Au mois de juin dernier, le syndicat CFDT-MAE a lancé une vaste enquête sur les pratiques managériales au Ministère de l’Europe et des Affaires étrangères. L’idée de base, en proposant ce questionnaire inter-catégoriel et inter-statutaire, était de pouvoir disposer d’éléments concrets, recueillis à travers les expériences individuelles des agents de ce Ministère, afin de nourrir et d’étayer les revendications du syndicat en ce domaine et notamment de pouvoir démontrer qu’un mauvais management constitue une source importante d’absentéisme et d’inefficacité des services.
Les enjeux de cette enquête dépassent donc la seule question – déjà importante s’il en est – de la qualité de vie au travail.
Une réalité contrastée des pratiques managériales
En toute honnêteté, les résultats de l’enquête témoignent, pour certains aspects de la fonction managériale, d’une pratique des managers évaluée plutôt favorablement par les agents. Ainsi, vous avez été nombreux à relever, chez vos encadrants, un suivi rigoureux des dossiers et leur priorisation, une ouverture d’esprit à des initiatives de la part de leurs collaborateurs ainsi que d’une approche ouverte aux innovations. A l’inverse, de nombreuses autres facettes du management, révélées à travers les résultats de cette enquête, sont jugées beaucoup moins positivement. Et même, dans certains cas, les réponses de l’enquête font ressortir une situation très préoccupante, par exemple en matière de capacité à gérer les conflits.
Bien évidemment, pour la CFDT-MAE, il ne s’agit pas de retirer aux encadrants leur autorité. Au contraire, il conviendrait même dans certains cas de la renforcer ! Mais encore faut-il que cette autorité soit bienveillante et motivante, fondée sur des qualités d’équité, de justice et de valorisation des personnels et non pas tributaire d’affinités ou de préférences personnelles, ou bien encore sujette à fluctuation en fonction de la capacité des managers à conserver leur calme et la maîtrise de leurs nerfs.
D’aucuns vous diront que les managers exercent un métier difficile car ils doivent composer avec une pression constante, de la part de leur propre hiérarchie mais aussi parfois des élus et des autorités administratives et politiques.

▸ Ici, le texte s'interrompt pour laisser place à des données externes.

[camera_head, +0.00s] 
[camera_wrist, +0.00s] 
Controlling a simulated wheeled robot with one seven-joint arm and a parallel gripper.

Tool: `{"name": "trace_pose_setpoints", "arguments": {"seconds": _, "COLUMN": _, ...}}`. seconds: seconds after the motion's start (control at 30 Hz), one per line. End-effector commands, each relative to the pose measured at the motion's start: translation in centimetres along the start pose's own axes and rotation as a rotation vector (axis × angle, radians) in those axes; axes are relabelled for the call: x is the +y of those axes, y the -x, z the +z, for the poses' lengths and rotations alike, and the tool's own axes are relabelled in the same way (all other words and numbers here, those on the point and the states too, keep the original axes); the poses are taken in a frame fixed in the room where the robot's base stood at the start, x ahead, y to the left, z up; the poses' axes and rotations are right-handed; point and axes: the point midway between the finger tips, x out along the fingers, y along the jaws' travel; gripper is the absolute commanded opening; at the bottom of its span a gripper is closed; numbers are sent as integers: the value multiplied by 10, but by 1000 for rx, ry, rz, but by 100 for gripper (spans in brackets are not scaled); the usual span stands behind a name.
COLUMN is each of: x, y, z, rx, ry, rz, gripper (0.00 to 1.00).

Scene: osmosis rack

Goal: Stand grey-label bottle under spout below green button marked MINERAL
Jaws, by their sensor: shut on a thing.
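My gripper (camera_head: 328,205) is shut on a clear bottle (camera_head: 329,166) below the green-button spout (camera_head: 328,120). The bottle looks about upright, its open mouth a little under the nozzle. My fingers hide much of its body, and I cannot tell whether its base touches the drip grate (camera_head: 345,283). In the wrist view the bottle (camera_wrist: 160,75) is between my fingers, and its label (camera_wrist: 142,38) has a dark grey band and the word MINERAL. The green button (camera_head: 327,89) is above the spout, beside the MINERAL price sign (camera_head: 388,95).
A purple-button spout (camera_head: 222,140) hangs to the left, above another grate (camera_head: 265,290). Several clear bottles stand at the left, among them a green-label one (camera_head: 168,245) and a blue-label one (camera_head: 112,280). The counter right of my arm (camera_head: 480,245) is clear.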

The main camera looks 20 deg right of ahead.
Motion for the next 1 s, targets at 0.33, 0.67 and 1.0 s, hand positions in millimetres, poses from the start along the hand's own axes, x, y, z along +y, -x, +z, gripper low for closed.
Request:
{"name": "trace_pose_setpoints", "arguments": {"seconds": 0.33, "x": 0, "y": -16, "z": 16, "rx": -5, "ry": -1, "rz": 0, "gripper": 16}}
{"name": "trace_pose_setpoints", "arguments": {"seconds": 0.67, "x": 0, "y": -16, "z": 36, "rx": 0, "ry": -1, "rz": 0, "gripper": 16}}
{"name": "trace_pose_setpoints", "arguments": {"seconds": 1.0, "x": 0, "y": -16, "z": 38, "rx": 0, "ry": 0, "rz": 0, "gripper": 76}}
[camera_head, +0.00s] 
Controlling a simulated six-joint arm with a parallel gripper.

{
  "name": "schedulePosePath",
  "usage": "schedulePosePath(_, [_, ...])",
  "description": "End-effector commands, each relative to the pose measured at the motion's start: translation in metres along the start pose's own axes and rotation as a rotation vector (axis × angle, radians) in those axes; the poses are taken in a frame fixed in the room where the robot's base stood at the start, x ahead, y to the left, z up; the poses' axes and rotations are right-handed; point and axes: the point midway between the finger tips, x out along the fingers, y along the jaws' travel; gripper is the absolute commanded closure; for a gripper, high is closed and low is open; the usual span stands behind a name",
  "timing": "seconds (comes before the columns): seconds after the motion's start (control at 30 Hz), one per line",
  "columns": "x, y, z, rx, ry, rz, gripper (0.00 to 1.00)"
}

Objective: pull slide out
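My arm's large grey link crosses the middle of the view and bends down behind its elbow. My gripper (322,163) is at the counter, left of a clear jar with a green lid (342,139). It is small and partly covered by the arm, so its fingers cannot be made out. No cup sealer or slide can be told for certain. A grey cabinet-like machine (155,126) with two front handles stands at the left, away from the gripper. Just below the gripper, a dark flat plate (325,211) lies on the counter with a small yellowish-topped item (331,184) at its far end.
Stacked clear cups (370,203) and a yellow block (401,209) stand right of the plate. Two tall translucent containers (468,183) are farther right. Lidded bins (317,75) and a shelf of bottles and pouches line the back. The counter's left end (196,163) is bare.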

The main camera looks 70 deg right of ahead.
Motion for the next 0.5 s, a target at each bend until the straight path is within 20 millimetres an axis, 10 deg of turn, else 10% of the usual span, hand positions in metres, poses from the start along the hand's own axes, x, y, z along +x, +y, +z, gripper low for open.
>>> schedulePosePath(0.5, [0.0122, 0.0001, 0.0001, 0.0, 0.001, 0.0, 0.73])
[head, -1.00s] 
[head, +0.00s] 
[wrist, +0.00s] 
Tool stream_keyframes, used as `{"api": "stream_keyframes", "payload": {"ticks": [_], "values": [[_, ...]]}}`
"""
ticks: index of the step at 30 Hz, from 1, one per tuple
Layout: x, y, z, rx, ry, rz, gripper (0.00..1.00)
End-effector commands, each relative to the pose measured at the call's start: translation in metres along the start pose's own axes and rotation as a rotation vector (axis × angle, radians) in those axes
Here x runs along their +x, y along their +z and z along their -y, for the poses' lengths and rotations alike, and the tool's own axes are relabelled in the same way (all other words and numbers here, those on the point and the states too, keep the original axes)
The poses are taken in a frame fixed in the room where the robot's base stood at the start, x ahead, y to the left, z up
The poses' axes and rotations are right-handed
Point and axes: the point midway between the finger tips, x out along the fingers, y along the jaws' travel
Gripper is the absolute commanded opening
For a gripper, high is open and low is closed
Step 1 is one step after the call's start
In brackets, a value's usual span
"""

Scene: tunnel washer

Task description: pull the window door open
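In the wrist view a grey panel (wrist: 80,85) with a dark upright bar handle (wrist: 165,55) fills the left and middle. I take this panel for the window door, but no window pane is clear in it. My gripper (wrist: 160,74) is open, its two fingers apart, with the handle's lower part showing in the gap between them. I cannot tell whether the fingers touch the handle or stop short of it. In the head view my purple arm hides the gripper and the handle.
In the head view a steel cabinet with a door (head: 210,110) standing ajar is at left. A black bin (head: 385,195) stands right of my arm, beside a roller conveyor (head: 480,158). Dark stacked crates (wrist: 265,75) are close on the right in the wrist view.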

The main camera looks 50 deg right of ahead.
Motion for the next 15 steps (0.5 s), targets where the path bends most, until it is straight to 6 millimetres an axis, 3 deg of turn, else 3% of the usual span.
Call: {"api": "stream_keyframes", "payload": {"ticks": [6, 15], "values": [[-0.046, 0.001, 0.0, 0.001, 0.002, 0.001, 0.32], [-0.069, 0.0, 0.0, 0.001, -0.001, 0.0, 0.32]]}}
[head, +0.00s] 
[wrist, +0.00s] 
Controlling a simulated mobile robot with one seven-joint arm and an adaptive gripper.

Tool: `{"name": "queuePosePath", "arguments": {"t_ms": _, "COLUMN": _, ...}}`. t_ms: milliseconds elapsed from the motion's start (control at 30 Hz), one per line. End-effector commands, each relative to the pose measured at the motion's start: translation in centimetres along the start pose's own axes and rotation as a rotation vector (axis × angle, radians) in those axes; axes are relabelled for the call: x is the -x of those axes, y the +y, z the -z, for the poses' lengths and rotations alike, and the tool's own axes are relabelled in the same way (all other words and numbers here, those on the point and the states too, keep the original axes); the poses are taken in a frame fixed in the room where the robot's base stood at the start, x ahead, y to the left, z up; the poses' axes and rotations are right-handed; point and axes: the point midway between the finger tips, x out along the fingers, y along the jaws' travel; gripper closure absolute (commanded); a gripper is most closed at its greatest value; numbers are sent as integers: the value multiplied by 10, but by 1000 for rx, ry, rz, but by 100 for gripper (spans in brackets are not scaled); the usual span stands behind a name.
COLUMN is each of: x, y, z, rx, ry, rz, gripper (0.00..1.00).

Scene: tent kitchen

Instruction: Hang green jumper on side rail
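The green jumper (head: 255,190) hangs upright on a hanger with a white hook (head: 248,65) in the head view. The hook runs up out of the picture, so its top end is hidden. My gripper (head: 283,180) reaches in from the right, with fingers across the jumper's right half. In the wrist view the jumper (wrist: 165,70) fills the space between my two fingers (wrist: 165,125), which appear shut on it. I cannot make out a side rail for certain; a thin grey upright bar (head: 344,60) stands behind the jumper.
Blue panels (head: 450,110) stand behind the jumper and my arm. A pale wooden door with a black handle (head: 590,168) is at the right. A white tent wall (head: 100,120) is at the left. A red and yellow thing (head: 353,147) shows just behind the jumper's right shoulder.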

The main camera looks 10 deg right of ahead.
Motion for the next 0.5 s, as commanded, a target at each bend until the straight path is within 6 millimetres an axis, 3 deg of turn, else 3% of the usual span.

Certes, cela est exact et pourtant il existe de bons encadrants, nous en avons tous rencontré !
I. Agentes et agents ayant répondu au questionnaire : des situations personnelles et des origines diverses
L’enquête s’est déroulée de la fin du mois de juin à la mi-juillet 2024 et a concerné l’ensemble des agents du Département, en France et en poste. Elle a recueilli 726 réponses, ce qui nous autorise à en tirer un certain nombre de constats significatifs.
Plus de 60 % des agents ayant répondu sont des femmes, un peu moins de 40 % sont des hommes.
L’analyse des résultats de cette enquête fait apparaitre un échantillon de réponses relativement équilibrées tant par leur répartition géographique qu’en ce qui concerne les origines administratives des sondés.
Ainsi, près de 40 %des agents qui ont répondu sont affectés à l’administration centrale (278), les autres (448 soit plus de 60%) étant affectés à l’étranger en ambassade, consulat, représentation permanente ou bien en EAF.
Parmi les titulaires et fonctionnaires, près de 7 % appartiennent à la catégorie A+ (50), 14,3 % à la catégorie A (104), 15,4 % à la catégorie B (112) et 28,1 % à la catégorie C (204). Les autres agents sont contractuels CDD/CDI à hauteur de 12,3 % (89), agents de droit local pour 21,3 % (155), VI ou apprentis (12).
La répartition est également relativement équilibrée en termes d’ancienneté au Département : les agents sont 234 à avoir plus de 20 ans d’ancienneté, soit 32 %, 285 ont entre 5 et 20 ans d’ancienneté, soit 39 %, et 207 ont de moins de 5 ans d’ancienneté soit 28,5 %.
II. Un déficit d’information en matière de dialogue social
La première constatation qui s’impose est que les agents, dans leur ensemble, ne sont pas suffisamment informés de l’existence d’un dialogue social ayant vocation à faire progresser leurs conditions de travail, en particulier à l’administration centrale.
Ainsi, plus des deux tiers des agents affectés à l’administration centrale (67,5 %) indiquent ne jamais être informés par leur hiérarchie de la tenue des instances de dialogue social.
A l’étranger, la situation est un peu meilleure puisque seul un tiers des agents admet ne jamais avoir la possibilité de s’exprimer à travers les instances de dialogue social.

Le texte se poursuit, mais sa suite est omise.